YOUR GOAL ▸
Search the records below for the word "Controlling" and show every line where it occurs.

MATERIAL FOR THIS TASK ▸
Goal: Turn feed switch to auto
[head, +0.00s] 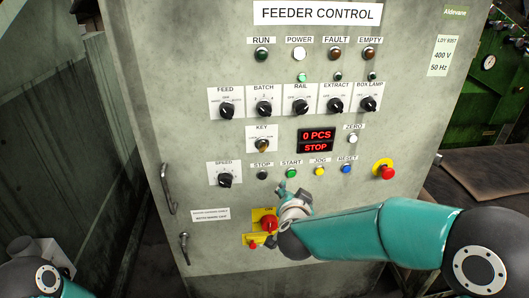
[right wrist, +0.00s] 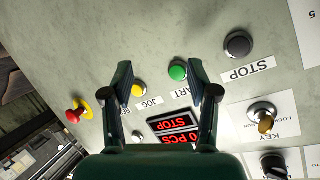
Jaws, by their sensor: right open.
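The feed switch (head: 227,110) is a black rotary knob on a white plate labelled FEED, at the left end of the upper switch row in the head view. Its position marks are too small to read. My right gripper (head: 285,190) is in front of the panel's lower middle, below the START button, lower and to the right of the feed switch. In the right wrist view its two fingers (right wrist: 160,77) are spread with nothing between them, pointing toward the button row. My left gripper is out of view; only part of my left arm shows at the bottom left.
Beside the feed switch is the batch switch (head: 264,108), with the key switch (head: 262,146) below it. The display (head: 316,140) reads 0 PCS, STOP. A red emergency button (head: 386,170) is at right. A red-and-yellow main switch (head: 265,222) sits near my right gripper.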

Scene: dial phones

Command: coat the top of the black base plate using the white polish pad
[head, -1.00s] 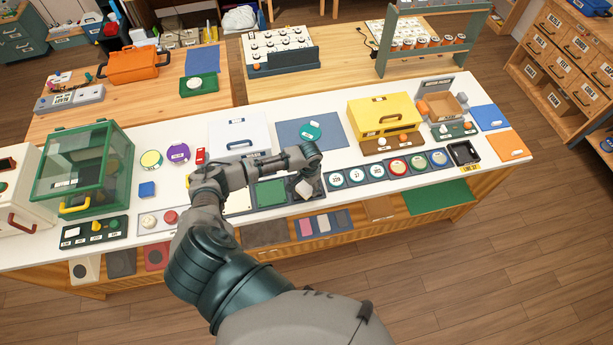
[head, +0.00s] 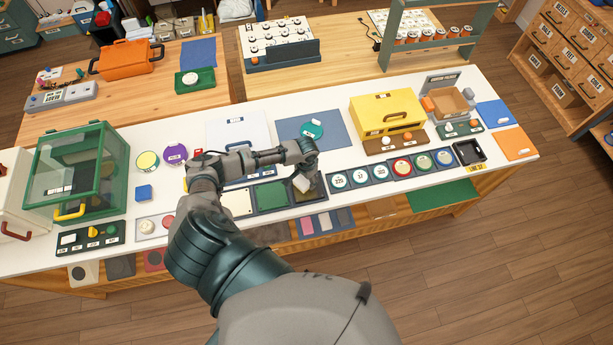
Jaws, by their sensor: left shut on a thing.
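The pad is tilted and lies over a dark plate (head: 314,192), which seems to be the black base plate. The gripper and pad partly hide this plate. I cannot tell whether the pad touches it. My right gripper is not in view.
A green plate (head: 272,195) and a cream plate (head: 237,203) lie to the left in the same row. Round labelled pieces (head: 402,167) stand to the right. A blue mat (head: 339,128) with a teal disc (head: 312,130) lies behind. A yellow box (head: 368,118) stands at back right.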

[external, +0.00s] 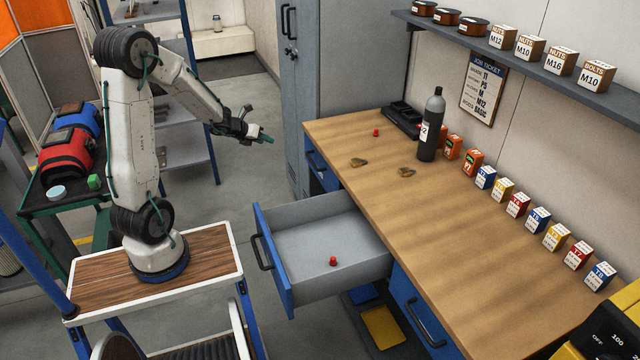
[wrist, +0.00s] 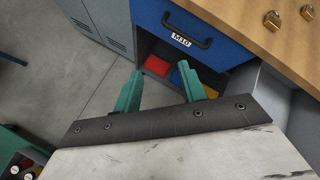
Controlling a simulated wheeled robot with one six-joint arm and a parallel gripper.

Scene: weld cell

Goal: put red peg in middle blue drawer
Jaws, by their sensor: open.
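A red peg (external: 333,262) stands inside the pulled-out blue drawer (external: 330,241), on its grey floor near the front. A second red peg (external: 376,132) is on the wooden bench top, near the back left. My gripper (external: 268,138) is in the air left of the bench, above the floor and apart from both pegs. In the wrist view its green fingers (wrist: 158,88) are spread with nothing between them. A closed blue drawer front marked M10 (wrist: 186,36) shows beyond them. No red peg shows in the wrist view.
The wooden bench (external: 430,225) carries two brass-coloured pieces, a dark bottle (external: 432,125), a black tray (external: 403,118) and a row of small labelled boxes. Another closed blue drawer (external: 420,310) is at the right. A grey locker (external: 325,75) stands behind the bench's left end.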

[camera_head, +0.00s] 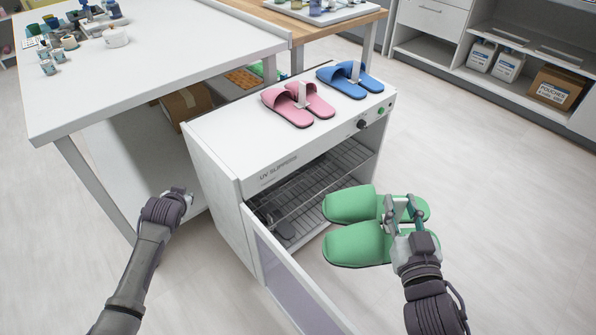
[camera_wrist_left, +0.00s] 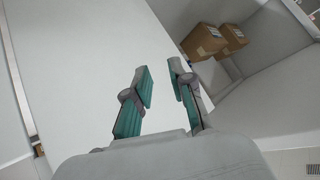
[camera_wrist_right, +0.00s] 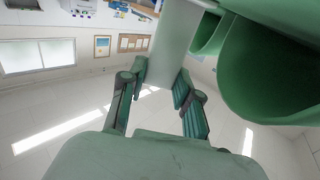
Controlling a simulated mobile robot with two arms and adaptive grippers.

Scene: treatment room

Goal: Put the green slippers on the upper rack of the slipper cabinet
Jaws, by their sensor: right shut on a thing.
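The green slippers (camera_head: 352,245) are a pair side by side, in front of the slipper cabinet's opening at the right. My right gripper (camera_head: 398,205) is shut on them at a pale upright tab between the two; parts of them also show in the right wrist view (camera_wrist_right: 265,80). The white slipper cabinet (camera_head: 218,148) has its door (camera_head: 290,285) open. Inside, the upper wire rack (camera_head: 335,163) looks bare where it is visible. My left gripper (camera_head: 180,196) is left of the cabinet; its fingers (camera_wrist_left: 162,85) are apart with nothing between them.
Pink slippers (camera_head: 298,104) and blue slippers (camera_head: 350,80) lie on the cabinet's top. A dark object (camera_head: 275,222) is low inside the cabinet. The open door stands out toward the front. A white table (camera_head: 165,75) is at the left. The floor at the right is clear.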

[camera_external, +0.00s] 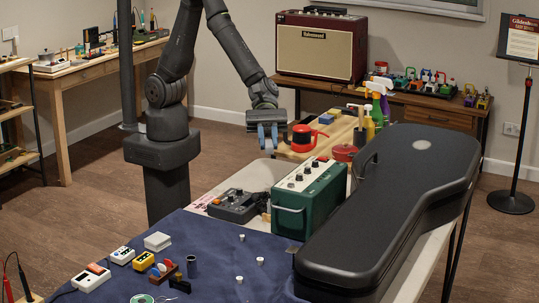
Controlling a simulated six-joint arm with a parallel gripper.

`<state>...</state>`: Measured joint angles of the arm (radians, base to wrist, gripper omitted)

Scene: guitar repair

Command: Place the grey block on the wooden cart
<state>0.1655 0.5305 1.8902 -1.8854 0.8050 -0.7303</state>
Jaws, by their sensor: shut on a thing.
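My gripper (268,134) hangs above the near left end of the wooden cart (428,158), left of a red pot. It is shut on a small grey block (253,118), which is held up in the air. The fingers and the small picture size hide part of the block. The wooden cart's pale top shows behind the green amplifier and the guitar case, with several items standing on it.
On the cart are the red pot (305,138), a blue block (326,119) and spray bottles (378,105). A green amplifier (309,196), a pedal (236,206) and a large black guitar case (405,190) stand in front. The blue mat (215,262) holds small parts.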

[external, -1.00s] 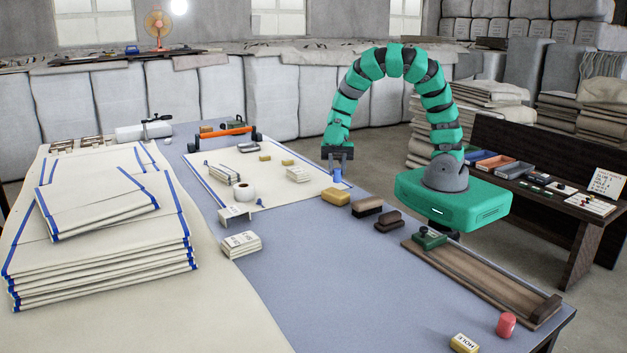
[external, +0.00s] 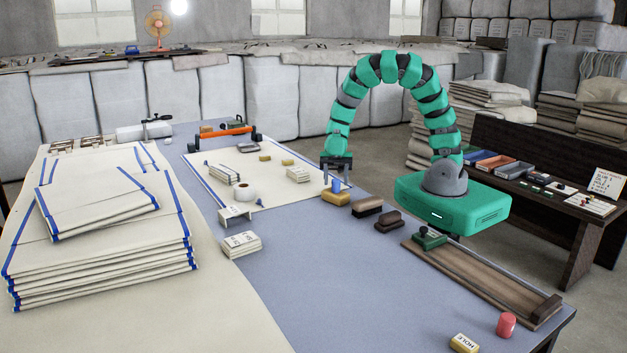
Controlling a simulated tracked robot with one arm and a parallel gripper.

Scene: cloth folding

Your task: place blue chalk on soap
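The blue chalk (external: 336,185) is a short upright cylinder. It appears to stand on the yellow-tan soap block (external: 335,199), close to the right edge of the pale cloth. My gripper (external: 337,180) points down just above the soap. Its two fingers are spread on either side of the chalk, with gaps visible between them and it. The exact contact between chalk and soap is too small to see clearly.
Brown brushes (external: 367,207) lie just right of the soap. A wooden board (external: 470,270) holds a green tool. The blue-grey tabletop (external: 330,270) is clear in front.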

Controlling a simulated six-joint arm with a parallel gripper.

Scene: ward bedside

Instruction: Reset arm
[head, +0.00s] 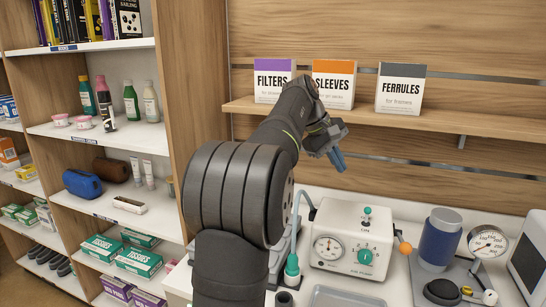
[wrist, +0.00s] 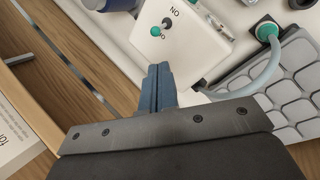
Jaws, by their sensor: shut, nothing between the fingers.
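My gripper (head: 339,160) is in the air above the bench, below the wall shelf and up and left of the white control box (head: 350,240). Its blue fingers are shut with nothing between them; they show at the centre of the wrist view (wrist: 158,88). My arm hides part of the bench and part of the shelf.
Boxes labelled FILTERS (head: 271,80), SLEEVES (head: 334,84) and FERRULES (head: 400,90) stand on the wall shelf (head: 470,125), close to my arm. A blue cylinder (head: 440,238) and a round gauge (head: 487,243) stand at right. A stocked shelving unit (head: 105,45) is at left.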

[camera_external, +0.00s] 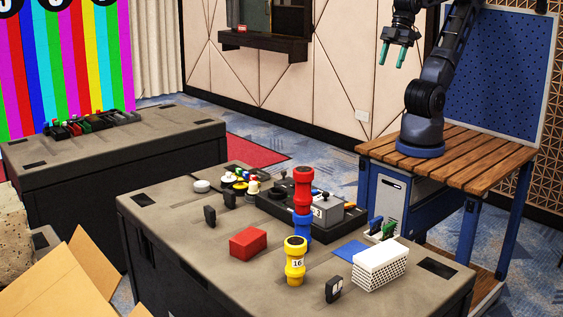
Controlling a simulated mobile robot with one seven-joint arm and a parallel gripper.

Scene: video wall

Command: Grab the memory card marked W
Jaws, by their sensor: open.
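My gripper (392,55) is at the top right, high above the near table and well away from it. Its teal fingers point down, apart, with nothing between them. Small dark upright pieces that could be memory cards stand on the near table: one with a pale label (334,289) at the front, and two plain ones (210,215) (230,198) towards the left.
The near table (180,250) also holds a red block (248,243), a yellow cylinder marked 16 (295,262), a red and blue stack (303,190) and a black console (275,207). A second dark table (120,150) stands back left. An open cardboard box (70,280) is front left.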

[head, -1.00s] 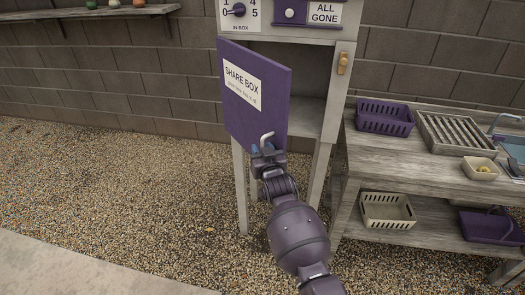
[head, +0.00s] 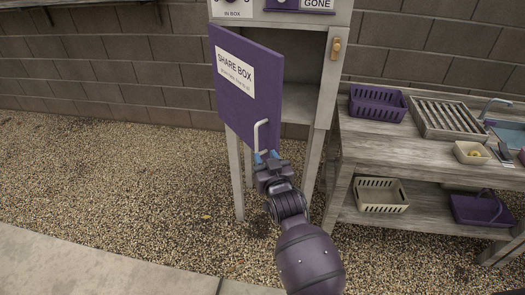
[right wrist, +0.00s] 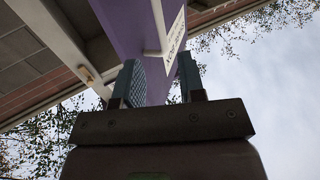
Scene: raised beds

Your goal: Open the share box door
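The purple share box door (head: 240,85) stands swung out on its left side, with a white "SHARE BOX" label (head: 235,75). The box interior (head: 298,88) shows to its right. A pale bar handle (head: 260,134) is on the door's free side. My right gripper (head: 266,157) is just below the handle's lower end, with its blue fingertips apart. In the right wrist view the gripper (right wrist: 160,85) is open, with the purple door (right wrist: 130,30) and handle beyond the fingers. I cannot tell if a finger touches the handle. My left gripper is out of view.
A wooden latch (head: 336,48) is on the box's right post. A wooden bench (head: 360,145) stands to the right with a purple basket (head: 377,102), a slatted tray (head: 447,117) and a cream basket (head: 381,195) below. Gravel (head: 120,180) to the left is clear.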

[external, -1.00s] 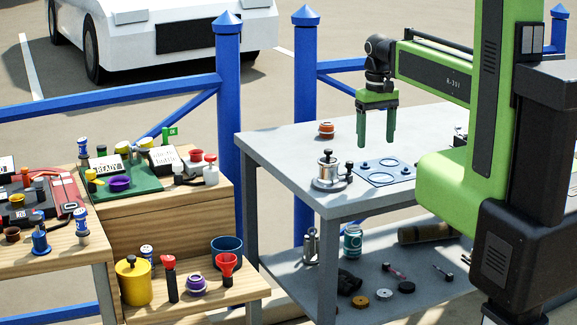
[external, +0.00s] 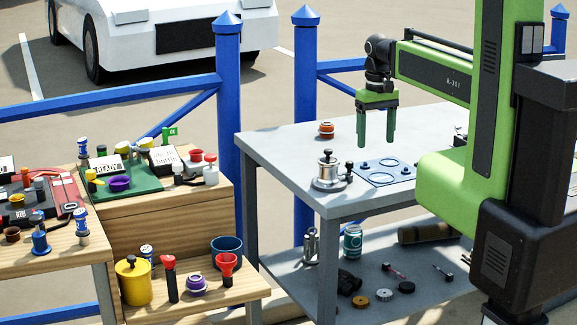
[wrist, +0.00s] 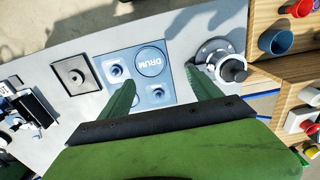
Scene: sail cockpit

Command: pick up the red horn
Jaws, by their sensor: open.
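A red flared, horn-shaped piece (external: 227,264) stands on a dark base on the low wooden step, in front of a blue bowl (external: 227,246). A red round piece (wrist: 299,8) beside the blue bowl (wrist: 278,42) at the wrist view's top right looks like the same thing. A black upright piece with a red top (external: 169,266) stands left of it; I cannot tell for certain which is the horn. My gripper (external: 376,146) is open and empty above the grey table, well to the right of these. Its green fingers (wrist: 165,95) point down over a blue panel.
The grey table (external: 275,150) holds a metal pot (external: 327,170), a blue panel (external: 385,170) and an orange piece (external: 326,130). A yellow can (external: 133,283) and purple ring (external: 196,284) crowd the low step. Blue fence posts (external: 228,100) stand behind.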

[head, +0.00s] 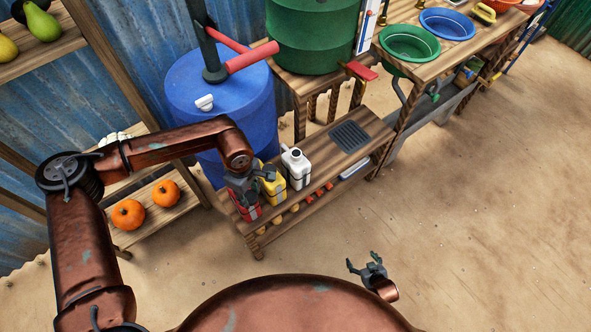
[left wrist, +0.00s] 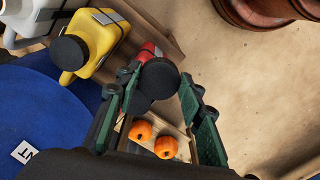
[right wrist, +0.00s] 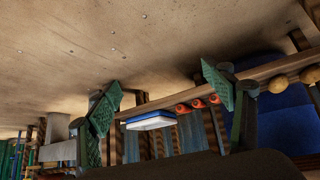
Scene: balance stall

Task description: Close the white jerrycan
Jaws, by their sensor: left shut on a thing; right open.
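The white jerrycan (head: 298,172) stands on the low wooden bench with a dark round opening showing at its top. Part of it is at the upper left corner of the left wrist view (left wrist: 32,14). Beside it stand a yellow jerrycan (head: 271,190) with a black cap (left wrist: 70,52) and a red jerrycan (head: 250,213). My left gripper (head: 248,185) is over the red jerrycan, shut on a round black cap (left wrist: 158,78). Whether this cap sits on the red jerrycan or is apart from it, I cannot tell. My right gripper (head: 367,263) is open and empty, away from the bench.
A blue barrel (head: 245,130) with a red-handled pump stands behind the bench. A dark grate (head: 349,137) lies on the bench's right part. Pumpkins (head: 128,214) sit on a shelf at left. A green drum (head: 312,40) and basins stand behind. The sandy floor at right is clear.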

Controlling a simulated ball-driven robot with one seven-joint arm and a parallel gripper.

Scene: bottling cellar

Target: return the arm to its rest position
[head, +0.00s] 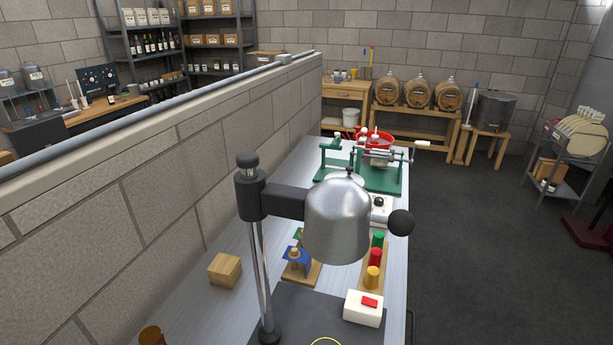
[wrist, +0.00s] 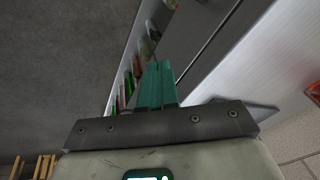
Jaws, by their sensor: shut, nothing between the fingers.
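My gripper (wrist: 156,85) shows in the wrist view, its teal fingers together with nothing between them. It is clear of any object that I can make out there. The fingers point toward a long dark and pale surface edge, with several small green and reddish items (wrist: 130,82) beside it, too dark and small to name. My gripper and arm do not show in the head view.
The head view shows a metal bench (head: 218,312) along a low block wall (head: 130,210). On it stand a silver dome on a post (head: 337,220), a wooden block (head: 225,270), a white box with a red button (head: 363,308) and a green machine (head: 385,178). Open floor (head: 480,240) lies right.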

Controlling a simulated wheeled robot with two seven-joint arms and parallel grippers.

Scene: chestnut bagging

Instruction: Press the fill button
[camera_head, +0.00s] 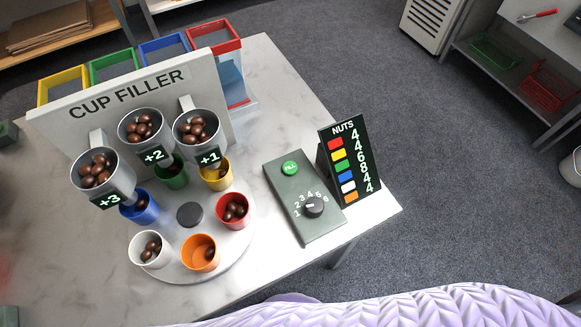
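The green round FILL button (290,168) sits on the upper part of a grey control box (318,229) on the table. Below it on the same box is a black dial (314,207) with numbers around it. The box stands right of the cup filler panel (120,93), which carries three grey hoppers with brown nuts, marked +3 (121,180), +2 (132,119) and +1 (182,119). Nothing touches the button. Neither of my grippers shows in this view.
A round turntable (190,265) holds several coloured cups, including red (235,211), orange (200,253) and white (150,251). A black NUTS sign (365,195) stands close right of the control box. Coloured bins (214,37) line up behind the panel.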

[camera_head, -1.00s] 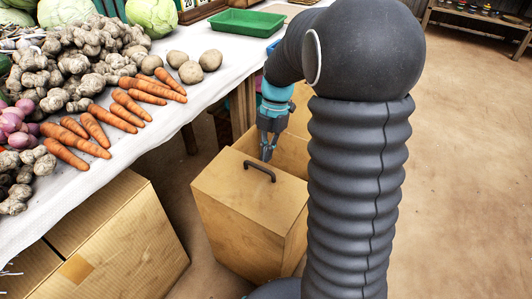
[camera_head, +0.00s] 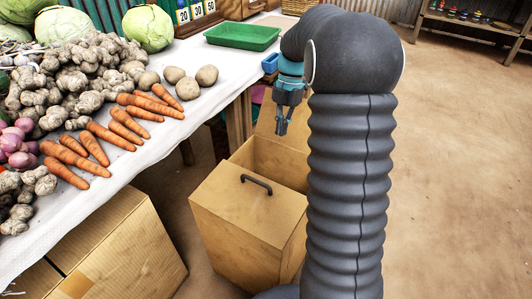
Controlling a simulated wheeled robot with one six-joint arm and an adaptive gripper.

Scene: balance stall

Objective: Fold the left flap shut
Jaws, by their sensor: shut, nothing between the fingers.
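A wooden box (camera_head: 238,240) stands on the floor beside the table. Its near, left-hand flap (camera_head: 225,185), with a dark handle (camera_head: 257,184) on it, lies flat and looks shut over that part of the box. The far part of the box is open, and its inner wall (camera_head: 276,160) shows. Another panel (camera_head: 268,123), apparently a raised flap, stands up behind the opening, partly hidden by my gripper and arm. My gripper (camera_head: 281,132) is shut and empty, pointing down above the far part of the box, clear of the handle.
The table (camera_head: 175,139) on the left carries carrots (camera_head: 128,124), potatoes (camera_head: 206,75), other vegetables and a green tray (camera_head: 243,36). A cardboard box (camera_head: 120,245) stands under its edge. Open floor (camera_head: 460,180) lies to the right.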

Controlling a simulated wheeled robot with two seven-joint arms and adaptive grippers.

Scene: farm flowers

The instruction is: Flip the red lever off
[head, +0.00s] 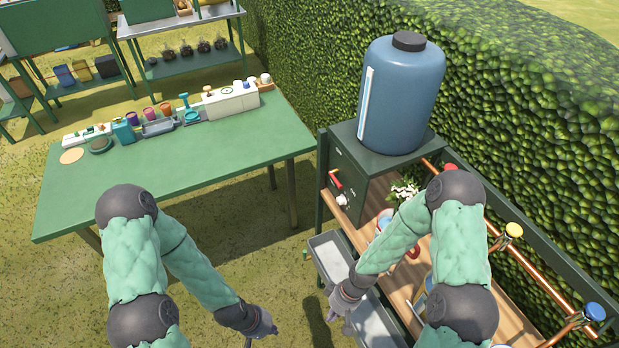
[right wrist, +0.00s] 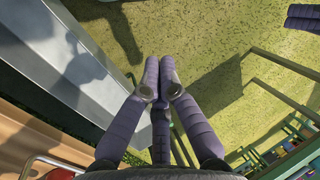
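The red lever (head: 336,180) sits on the front of a dark green box (head: 370,158) under a blue water tank (head: 402,95) in the head view. A white-and-dark knob or spout (head: 342,200) is just below it. My right gripper (head: 338,312) is below the lever, over the grey trough, apart from the lever.
A grey trough (head: 330,255) runs along the wooden bench (head: 400,280), which holds white flowers (head: 403,191) and copper pipes with a yellow valve (head: 513,230) and a blue valve (head: 595,311). A green table (head: 190,165) stands left. Grass lies between; a hedge is behind.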

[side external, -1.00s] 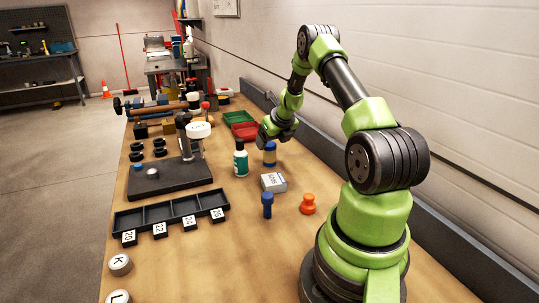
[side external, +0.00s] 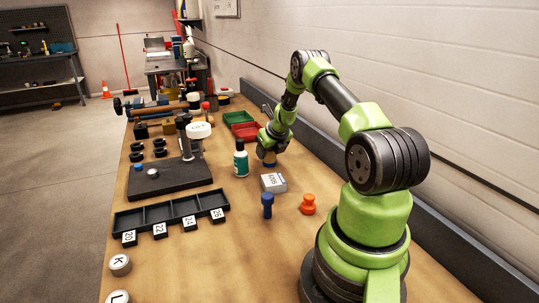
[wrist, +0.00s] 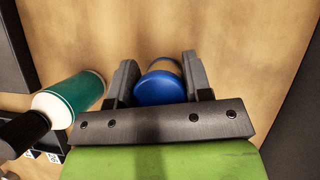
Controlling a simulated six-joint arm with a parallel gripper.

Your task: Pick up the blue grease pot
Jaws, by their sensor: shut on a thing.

TASK RESULT ▸
Controlling a simulated wheeled robot with one six-joint arm and a parallel gripper.
Controlling a simulated mobile robot with two arms and adaptive grippers.
Controlling a simulated six-joint arm with a parallel gripper.
Controlling a simulated tracked robot with one arm and a parallel gripper.
Controlling a simulated six-joint arm with a parallel gripper.
Controlling a simulated mobile robot with one seven-joint arm and a parallel gripper.
Controlling a simulated ball-driven robot with one seven-joint arm and a parallel gripper.
Controlling a simulated wheeled robot with two seven-joint arms and parallel grippers.
Controlling a simulated wheeled robot with one six-joint arm and an adaptive gripper.
Controlling a simulated wheeled robot with two seven-joint arms and adaptive grippers.
Controlling a simulated six-joint arm with a parallel gripper.

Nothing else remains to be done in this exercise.